And the world moves on.
Aided and abetted by newer news (the terrible crash of the Ethiopian jet), the fact that the collective attention span is that of an agitated toddler and the Liberal majority on the Commons justice committee, it may well be that LavScan or LavScam, as the SNC-Lavalin imbroglio has come to be called — You see? We can’t even settle on a proper handle — will soon disappear entirely from the Canadian consciousness.
On Wednesday, Liberal MP Francis Drouin took non-Liberal members of the committee by surprise — the opposition had called the emergency session to discuss getting deposed attorney-general Jody Wilson-Raybould back as a witness and MPs had just started making arguments — when he abruptly moved to adjourn the meeting and the sheep duly followed.

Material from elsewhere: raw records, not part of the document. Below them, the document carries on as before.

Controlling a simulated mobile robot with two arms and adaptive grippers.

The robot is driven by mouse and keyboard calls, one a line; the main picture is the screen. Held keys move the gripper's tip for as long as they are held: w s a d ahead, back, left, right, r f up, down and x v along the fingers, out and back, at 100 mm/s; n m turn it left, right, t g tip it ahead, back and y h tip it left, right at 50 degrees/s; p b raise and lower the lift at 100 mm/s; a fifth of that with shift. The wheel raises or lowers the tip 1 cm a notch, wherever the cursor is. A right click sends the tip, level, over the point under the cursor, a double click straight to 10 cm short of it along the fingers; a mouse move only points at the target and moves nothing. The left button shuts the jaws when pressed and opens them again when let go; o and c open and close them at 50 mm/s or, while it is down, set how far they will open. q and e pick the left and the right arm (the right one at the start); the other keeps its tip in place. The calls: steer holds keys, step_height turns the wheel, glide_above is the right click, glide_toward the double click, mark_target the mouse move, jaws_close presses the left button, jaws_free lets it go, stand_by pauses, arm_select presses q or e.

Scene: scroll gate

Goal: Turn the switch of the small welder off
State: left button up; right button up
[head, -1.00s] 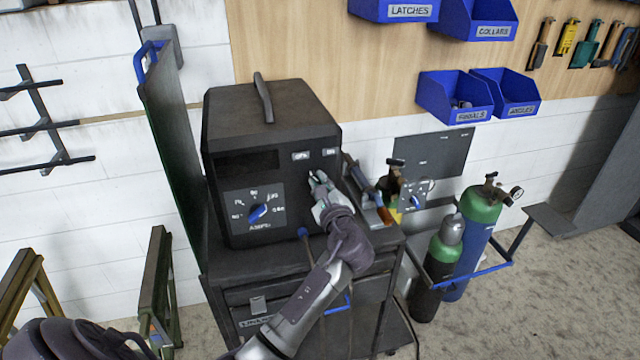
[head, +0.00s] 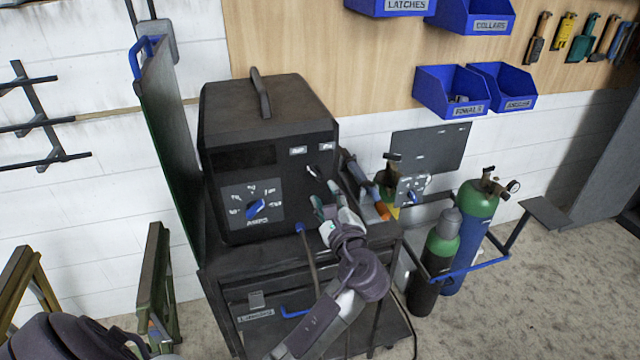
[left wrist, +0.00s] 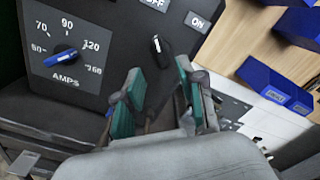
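The welder (head: 275,105) is a dark box on a cart, with a blue AMPS dial (head: 257,208) on its front. Its switch (head: 314,172) is a small black lever with a pale tip, below the OFF and ON labels. In the left wrist view the switch (left wrist: 160,50) has its pale tip tilted up-left, toward the OFF label (left wrist: 155,4) and away from the ON label (left wrist: 197,20). My left gripper (head: 328,208) is just below the switch, apart from it. Its teal fingertips (left wrist: 161,84) are spread with nothing between them. My right gripper is not in view.
The cart top (head: 225,262) lies under the welder. A torch with an orange part (head: 381,208) and a small panel with a blue knob (head: 412,188) are to the right. Gas cylinders (head: 470,240) stand beyond. A green screen (head: 168,130) is close on the left.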

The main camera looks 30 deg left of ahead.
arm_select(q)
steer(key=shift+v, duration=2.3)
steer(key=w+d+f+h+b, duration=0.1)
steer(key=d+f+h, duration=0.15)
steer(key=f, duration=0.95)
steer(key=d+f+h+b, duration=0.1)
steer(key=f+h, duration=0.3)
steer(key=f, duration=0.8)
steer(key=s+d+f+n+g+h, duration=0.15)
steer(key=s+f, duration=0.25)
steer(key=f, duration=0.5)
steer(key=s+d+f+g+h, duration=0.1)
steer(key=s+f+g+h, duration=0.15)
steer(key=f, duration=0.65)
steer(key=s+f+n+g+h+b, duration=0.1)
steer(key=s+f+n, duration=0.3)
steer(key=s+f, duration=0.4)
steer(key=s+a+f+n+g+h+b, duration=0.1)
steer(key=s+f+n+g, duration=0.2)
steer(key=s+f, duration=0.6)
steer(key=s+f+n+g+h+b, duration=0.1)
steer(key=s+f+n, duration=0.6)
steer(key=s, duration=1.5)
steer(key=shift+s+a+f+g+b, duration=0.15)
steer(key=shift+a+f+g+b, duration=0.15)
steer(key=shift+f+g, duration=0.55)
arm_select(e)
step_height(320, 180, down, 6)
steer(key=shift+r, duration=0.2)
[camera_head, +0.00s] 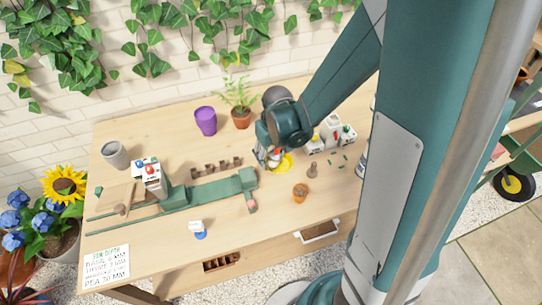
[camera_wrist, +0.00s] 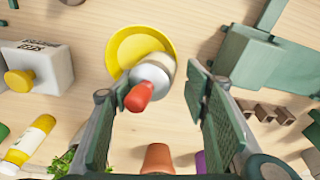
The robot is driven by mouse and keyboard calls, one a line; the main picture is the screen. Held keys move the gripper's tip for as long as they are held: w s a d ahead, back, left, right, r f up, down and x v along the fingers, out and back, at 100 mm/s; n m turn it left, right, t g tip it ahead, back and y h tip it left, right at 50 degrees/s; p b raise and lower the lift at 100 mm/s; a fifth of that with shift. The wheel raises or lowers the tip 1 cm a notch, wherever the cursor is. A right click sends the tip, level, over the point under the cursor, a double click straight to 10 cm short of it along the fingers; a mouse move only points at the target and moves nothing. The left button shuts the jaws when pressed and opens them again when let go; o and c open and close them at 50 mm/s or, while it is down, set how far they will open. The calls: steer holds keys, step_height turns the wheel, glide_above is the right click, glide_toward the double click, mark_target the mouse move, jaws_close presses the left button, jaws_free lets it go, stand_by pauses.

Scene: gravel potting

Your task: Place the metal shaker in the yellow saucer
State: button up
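The yellow saucer (camera_wrist: 122,50) lies flat on the wooden table in the wrist view, and part of it shows below my gripper in the head view (camera_head: 287,162). A pale, metallic-looking round container with a red tip, apparently the metal shaker (camera_wrist: 152,72), is seen from above over the saucer's lower right part. It overlaps the rim in the picture; whether its base rests in the saucer is hidden. My gripper (camera_wrist: 163,118) is open, its green fingers on either side of the red tip. A gap shows to the right finger; the left finger is close. In the head view my gripper (camera_head: 270,160) is over the saucer's left side.
White boxes with coloured knobs (camera_head: 332,136) stand right of the saucer. A purple pot (camera_head: 205,121) and potted plant (camera_head: 241,118) stand behind.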

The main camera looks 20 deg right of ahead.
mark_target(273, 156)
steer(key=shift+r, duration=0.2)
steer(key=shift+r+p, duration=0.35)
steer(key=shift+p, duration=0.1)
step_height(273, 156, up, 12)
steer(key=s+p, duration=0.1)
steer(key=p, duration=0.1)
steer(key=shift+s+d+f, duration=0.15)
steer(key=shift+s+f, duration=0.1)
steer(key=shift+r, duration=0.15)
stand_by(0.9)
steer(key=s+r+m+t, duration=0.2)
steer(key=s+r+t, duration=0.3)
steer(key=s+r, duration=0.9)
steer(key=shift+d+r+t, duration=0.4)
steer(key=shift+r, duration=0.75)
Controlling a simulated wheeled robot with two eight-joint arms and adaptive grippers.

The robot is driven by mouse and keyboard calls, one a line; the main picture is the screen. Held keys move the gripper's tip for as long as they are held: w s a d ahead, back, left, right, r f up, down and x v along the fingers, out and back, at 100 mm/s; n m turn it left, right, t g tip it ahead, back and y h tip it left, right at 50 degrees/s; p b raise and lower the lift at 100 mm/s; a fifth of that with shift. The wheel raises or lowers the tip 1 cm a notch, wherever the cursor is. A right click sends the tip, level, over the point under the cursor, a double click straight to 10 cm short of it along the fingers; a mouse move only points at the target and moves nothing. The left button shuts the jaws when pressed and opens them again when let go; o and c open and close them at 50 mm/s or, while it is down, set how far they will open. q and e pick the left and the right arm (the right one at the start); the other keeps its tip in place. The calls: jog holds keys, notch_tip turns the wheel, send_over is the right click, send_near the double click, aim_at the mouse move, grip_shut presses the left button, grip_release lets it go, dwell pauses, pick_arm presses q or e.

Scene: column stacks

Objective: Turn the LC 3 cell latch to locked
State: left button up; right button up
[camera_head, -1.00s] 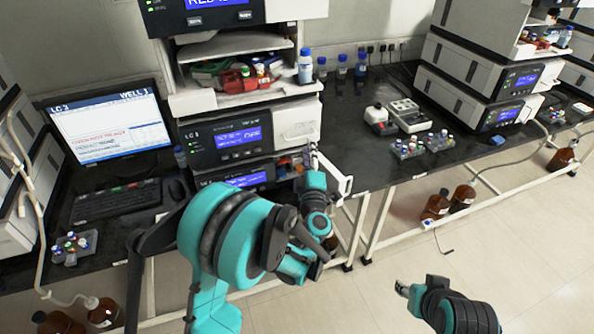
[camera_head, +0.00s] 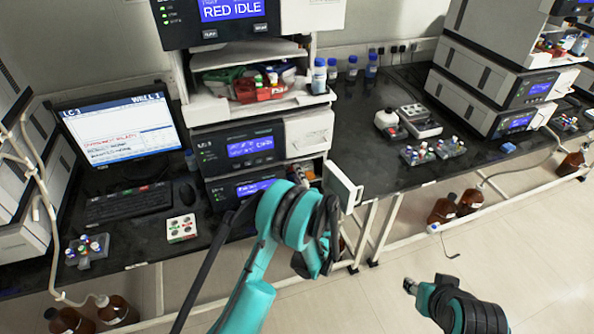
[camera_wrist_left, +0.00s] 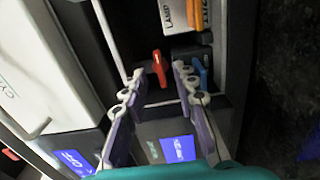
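The LC 3 stack (camera_head: 243,150) stands at the centre left in the head view, its small white door (camera_head: 343,187) swung open at the right. In the left wrist view a red lever (camera_wrist_left: 158,68), which looks like the cell latch, stands in the open compartment. My left gripper (camera_wrist_left: 157,80) is open, with its fingertips on either side of the red lever's lower end; I cannot tell whether they touch it. In the head view my own left arm hides this gripper and the latch. My right gripper (camera_head: 411,286) is low at the right, away from the bench; its finger opening is unclear.
Orange and white parts (camera_wrist_left: 199,15) and a blue part (camera_wrist_left: 199,70) sit close to the lever. Vial racks (camera_head: 418,155) stand on the bench to the right.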

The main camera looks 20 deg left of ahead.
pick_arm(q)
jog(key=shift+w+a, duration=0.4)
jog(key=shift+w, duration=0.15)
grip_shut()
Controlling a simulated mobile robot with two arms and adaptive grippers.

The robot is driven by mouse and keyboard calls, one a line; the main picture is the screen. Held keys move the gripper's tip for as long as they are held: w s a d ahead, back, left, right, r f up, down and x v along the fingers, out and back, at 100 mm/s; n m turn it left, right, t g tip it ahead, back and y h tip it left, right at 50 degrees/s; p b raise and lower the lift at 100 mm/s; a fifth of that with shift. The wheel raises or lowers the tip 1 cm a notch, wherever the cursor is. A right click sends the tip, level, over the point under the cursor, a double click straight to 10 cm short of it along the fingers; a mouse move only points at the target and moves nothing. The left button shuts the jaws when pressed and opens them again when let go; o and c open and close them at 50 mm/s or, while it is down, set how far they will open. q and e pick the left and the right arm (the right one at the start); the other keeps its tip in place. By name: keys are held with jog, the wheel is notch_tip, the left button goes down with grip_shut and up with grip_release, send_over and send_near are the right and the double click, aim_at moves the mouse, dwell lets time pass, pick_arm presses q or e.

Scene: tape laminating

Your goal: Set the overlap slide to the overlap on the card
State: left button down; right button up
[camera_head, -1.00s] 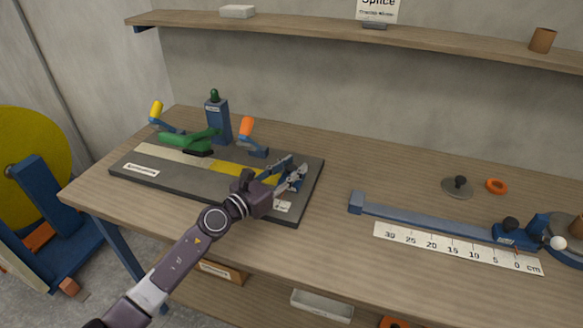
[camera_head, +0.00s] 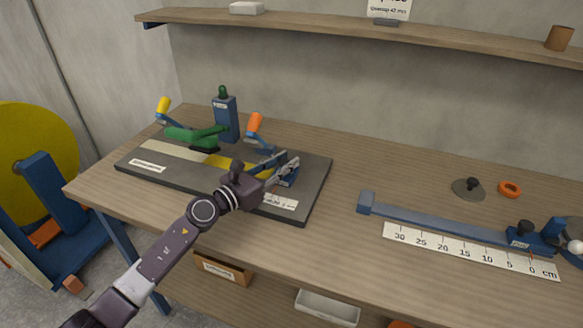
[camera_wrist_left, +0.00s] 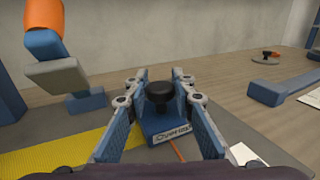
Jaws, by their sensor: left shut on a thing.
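The overlap slide (camera_wrist_left: 168,131) is a blue block marked "Overlap" with a black knob (camera_wrist_left: 160,91), in the middle of the left wrist view. My left gripper (camera_head: 286,167) is shut on it, with one finger on each side of the knob. In the head view the slide is mostly hidden by the fingers, at the right end of the dark splicing board (camera_head: 313,190). A white scale strip (camera_head: 280,202) lies on the board just in front. The card (camera_head: 388,9) on the shelf is cut off at the top; its overlap line is too small to read surely. My right gripper is out of view.
An orange-handled lever (camera_head: 255,124) stands close behind the gripper. A green arm (camera_head: 192,135) and yellow-handled lever (camera_head: 163,105) stand farther left. A blue rail with a ruler (camera_head: 470,249) lies to the right. The table between board and rail is clear.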

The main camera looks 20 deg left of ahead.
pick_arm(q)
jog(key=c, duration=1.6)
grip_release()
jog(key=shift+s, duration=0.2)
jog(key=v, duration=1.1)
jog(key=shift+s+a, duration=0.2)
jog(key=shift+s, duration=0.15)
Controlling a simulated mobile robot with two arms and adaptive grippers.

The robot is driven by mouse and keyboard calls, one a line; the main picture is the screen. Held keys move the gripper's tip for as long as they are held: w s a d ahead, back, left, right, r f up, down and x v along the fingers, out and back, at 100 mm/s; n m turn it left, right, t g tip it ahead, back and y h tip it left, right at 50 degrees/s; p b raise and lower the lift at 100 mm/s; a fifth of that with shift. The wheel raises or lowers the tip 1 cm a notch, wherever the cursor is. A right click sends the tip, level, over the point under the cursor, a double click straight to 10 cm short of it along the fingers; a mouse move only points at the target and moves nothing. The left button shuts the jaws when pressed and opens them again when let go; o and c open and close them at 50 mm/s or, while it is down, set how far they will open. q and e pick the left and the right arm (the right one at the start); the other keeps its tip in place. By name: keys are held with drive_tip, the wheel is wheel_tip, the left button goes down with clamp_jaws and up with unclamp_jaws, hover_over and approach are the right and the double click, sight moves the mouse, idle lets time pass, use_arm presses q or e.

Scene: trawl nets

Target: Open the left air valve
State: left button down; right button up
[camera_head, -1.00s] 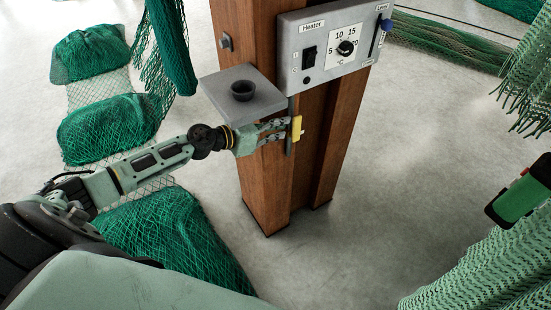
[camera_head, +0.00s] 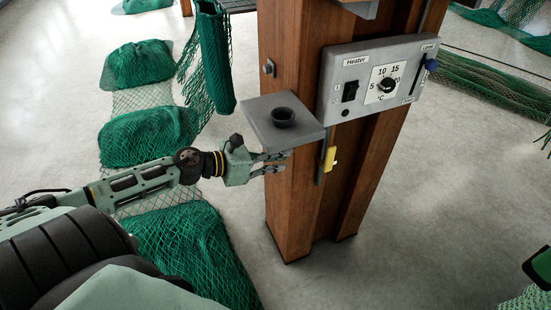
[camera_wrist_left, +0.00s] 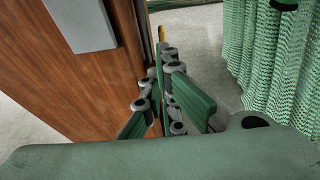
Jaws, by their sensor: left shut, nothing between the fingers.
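A yellow valve handle (camera_head: 330,158) sits on a thin dark vertical pipe (camera_head: 320,166) on the front of the wooden post, below the heater panel. It points roughly up and down along the pipe. In the left wrist view a small part of the yellow handle (camera_wrist_left: 161,34) shows beyond the fingers. My left gripper (camera_head: 284,161) is shut and empty, left of the handle and apart from it, just under the grey shelf. The fingers (camera_wrist_left: 160,88) also show in the left wrist view, beside the post. My right gripper is not in view.
The wooden post (camera_head: 290,210) carries a grey shelf (camera_head: 262,122) with a black cup (camera_head: 283,117), and a heater panel (camera_head: 372,82). Green nets (camera_head: 185,245) lie at the left. A green and black object (camera_head: 540,266) is at the right edge.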

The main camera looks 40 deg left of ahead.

To opposition shouts of “This is disgusting!” and “Coverup!”, the Liberal members bravely slipped out back doors.
PM Justin Trudeau himself was either in Florida, or heading back to Florida, or heading home again from Florida: For a while there, he was in and out like a sailor on shore leave. He appears to treat that state like he treats question period: It’s there for his convenience.
The committee’s next meeting, slated for next Tuesday, is expected to be held behind closed doors, and it certainly appears the majority will again reject the need to hear again from the former AG.
The adjournment itself was a superbly partisan move, moved by superb partisan — Drouin, the member for Glengarry-Prescott-Russell, joined the party at the age of 17, served as president of the Young Liberals for a couple of years, worked for former Ontario premier Dalton McGuinty and ran a couple of campaigns before being elected himself in 2015.
Unlike JWR and former Treasury Board boss Jane Philpott, no angst for that boy, no being torn between the good of the party and principle.
And after all, the scandal lasted more than a month, since Feb. 7, when the Globe and Mail published its blockbuster story — every word of which has been borne out — about politicians and government officials improperly “pressing” the former AG to issue SNC an invite to negotiate what’s called a deferred prosecution agreement, or DPA.
Turns out, the pols and officials were doing that and more, with PMO staffers trying to work around Wilson-Raybould via her staff, Clerk of the Privy Council Michael Wernick taking a call from the SNC board chair, the former clerk of the Privy Council Kevin Lynch, who was begging him to do something, the PM banging on about potential job losses and even Finance Minister Bill Morneau’s chief of staff leaning on JWR’s chief of staff.
It was indeed a full-court press.
But, as some have pointed out, that’s a lot of attention for a scandal without sex or personal gain.
So what? We should feel good about having managed to pay attention to the same subject for so long?
I find it impossible to feel good, or for that matter, to move on. I must be, to borrow a line from the PM, experiencing the scandal differently.
What it has done is remind me of the time I spent covering the Gomery inquiry, and how I was several times reduced to tears of rage at the greasiness I saw there.
The inquiry, for those who forget, probed the misuse of public money under former PM Jean Chrétien, who after the close call of the referendum in Quebec in 1995, started a program to promote federalism in the province. It was run by Alfonso Gagliano, then the minister of public works, and the PM’s former chief of staff.
Under the so-called sponsorship program, Quebec ad agencies were paid for work not done, but made cash contributions — illegal kickbacks — to the Quebec wing of the federal Liberals.
One of the last witnesses I saw testify — and one of the least consequential — was a young woman lawyer who had done some volunteer work for the party. She knew she was a volunteer, of course, and said she never expected to be paid or reimbursed.
Yet when a cheque, made out to her from a company she’d never heard of, mysteriously arrived a couple of weeks after her volunteering was done, she did what any grasping party member would do — she cashed it.
It wasn’t that it was for a ton of money, just a few hundred bucks as I recall it now.
But the culture of the party was so corroded, the rot so endemic, that even a low-level volunteer thought nothing of gaming the system.
In fairness, it should be noted that Chrétien’s successor, Paul Martin, was the man who called for the inquiry — mind you, after a searing auditor-general’s report on the millions wasted and utter lack of financial controls — and after it was done, promised the Liberal party would repay $1.14 million to the federal treasury.
Quid pro quos, greasy influence over civil servants, too much power in the PMO: It all seems awfully familiar, doesn’t it?